REQUEST: Take the data below and write out exactly the lines from the one with "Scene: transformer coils" through the one with "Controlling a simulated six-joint"; omit every other line.

DATA PROVIDED:
= = = =
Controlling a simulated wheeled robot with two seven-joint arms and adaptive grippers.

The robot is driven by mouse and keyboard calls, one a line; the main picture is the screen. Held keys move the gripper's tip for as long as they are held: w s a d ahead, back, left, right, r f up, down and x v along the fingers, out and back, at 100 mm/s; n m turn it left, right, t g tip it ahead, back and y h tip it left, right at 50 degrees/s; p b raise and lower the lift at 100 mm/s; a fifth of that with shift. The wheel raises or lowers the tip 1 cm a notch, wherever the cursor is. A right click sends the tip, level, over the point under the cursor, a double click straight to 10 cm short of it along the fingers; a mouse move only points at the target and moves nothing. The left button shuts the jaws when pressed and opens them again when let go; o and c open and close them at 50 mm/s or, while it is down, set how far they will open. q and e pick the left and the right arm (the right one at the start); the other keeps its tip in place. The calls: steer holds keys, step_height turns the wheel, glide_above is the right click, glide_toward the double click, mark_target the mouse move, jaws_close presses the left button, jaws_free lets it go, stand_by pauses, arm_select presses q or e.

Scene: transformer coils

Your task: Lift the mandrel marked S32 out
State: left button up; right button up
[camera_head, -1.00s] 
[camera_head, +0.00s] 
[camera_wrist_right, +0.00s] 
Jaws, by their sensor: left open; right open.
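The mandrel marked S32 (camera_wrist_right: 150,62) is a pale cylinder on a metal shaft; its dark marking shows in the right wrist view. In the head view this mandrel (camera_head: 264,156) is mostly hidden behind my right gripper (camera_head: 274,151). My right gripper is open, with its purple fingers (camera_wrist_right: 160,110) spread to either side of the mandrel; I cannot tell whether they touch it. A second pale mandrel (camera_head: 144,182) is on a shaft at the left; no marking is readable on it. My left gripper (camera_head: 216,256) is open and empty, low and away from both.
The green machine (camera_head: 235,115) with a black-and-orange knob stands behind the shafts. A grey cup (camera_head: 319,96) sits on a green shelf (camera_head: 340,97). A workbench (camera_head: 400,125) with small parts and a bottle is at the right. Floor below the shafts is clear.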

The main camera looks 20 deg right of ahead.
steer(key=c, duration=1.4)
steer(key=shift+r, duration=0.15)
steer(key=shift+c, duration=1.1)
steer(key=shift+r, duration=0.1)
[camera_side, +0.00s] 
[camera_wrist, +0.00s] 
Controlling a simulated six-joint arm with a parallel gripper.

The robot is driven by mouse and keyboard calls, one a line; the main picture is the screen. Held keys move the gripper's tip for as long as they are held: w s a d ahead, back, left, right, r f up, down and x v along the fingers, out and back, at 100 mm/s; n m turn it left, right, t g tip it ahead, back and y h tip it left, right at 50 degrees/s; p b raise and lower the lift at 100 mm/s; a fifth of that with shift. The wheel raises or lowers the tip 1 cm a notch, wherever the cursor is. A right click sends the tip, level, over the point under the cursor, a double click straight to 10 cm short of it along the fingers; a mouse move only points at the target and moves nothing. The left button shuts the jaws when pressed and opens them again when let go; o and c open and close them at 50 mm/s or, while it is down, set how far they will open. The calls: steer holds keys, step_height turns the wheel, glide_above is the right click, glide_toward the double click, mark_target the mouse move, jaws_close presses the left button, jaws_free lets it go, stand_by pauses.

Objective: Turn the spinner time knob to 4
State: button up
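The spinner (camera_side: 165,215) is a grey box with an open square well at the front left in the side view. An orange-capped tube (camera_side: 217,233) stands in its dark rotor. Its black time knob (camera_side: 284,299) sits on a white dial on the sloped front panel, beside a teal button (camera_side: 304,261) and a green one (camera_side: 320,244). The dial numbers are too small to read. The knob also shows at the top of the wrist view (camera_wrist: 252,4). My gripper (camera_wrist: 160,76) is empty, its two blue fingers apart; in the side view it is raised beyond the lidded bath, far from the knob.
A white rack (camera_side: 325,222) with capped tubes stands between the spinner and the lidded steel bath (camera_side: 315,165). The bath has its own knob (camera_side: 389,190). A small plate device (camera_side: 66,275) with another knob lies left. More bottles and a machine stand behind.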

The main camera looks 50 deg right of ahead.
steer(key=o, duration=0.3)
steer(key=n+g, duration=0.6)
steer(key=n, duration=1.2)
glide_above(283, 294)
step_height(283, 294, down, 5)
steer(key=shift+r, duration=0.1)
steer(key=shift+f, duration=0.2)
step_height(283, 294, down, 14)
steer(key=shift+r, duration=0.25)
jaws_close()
= = = =
SOLUTION BELOW:
Scene: transformer coils

Your task: Lift the mandrel marked S32 out
State: left button up; right button up
[camera_head, -1.00s] 
[camera_head, +0.00s] 
[camera_wrist_right, +0.00s] 
Jaws, by their sensor: left open; right open.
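The mandrel marked S32 (camera_wrist_right: 150,62) is a pale cylinder on a metal shaft; its dark marking shows in the right wrist view. In the head view this mandrel (camera_head: 264,156) is mostly hidden behind my right gripper (camera_head: 274,151). My right gripper is open, with its purple fingers (camera_wrist_right: 160,110) spread to either side of the mandrel; I cannot tell whether they touch it. A second pale mandrel (camera_head: 144,182) is on a shaft at the left; no marking is readable on it. My left gripper (camera_head: 216,256) is open and empty, low and away from both.
The green machine (camera_head: 235,115) with a black-and-orange knob stands behind the shafts. A grey cup (camera_head: 319,96) sits on a green shelf (camera_head: 340,97). A workbench (camera_head: 400,125) with small parts and a bottle is at the right. Floor below the shafts is clear.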

The main camera looks 20 deg right of ahead.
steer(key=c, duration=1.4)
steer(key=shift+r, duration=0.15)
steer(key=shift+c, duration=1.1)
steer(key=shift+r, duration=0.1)
[camera_side, +0.00s] 
[camera_wrist, +0.00s] 
Controlling a simulated six-joint arm with a parallel gripper.

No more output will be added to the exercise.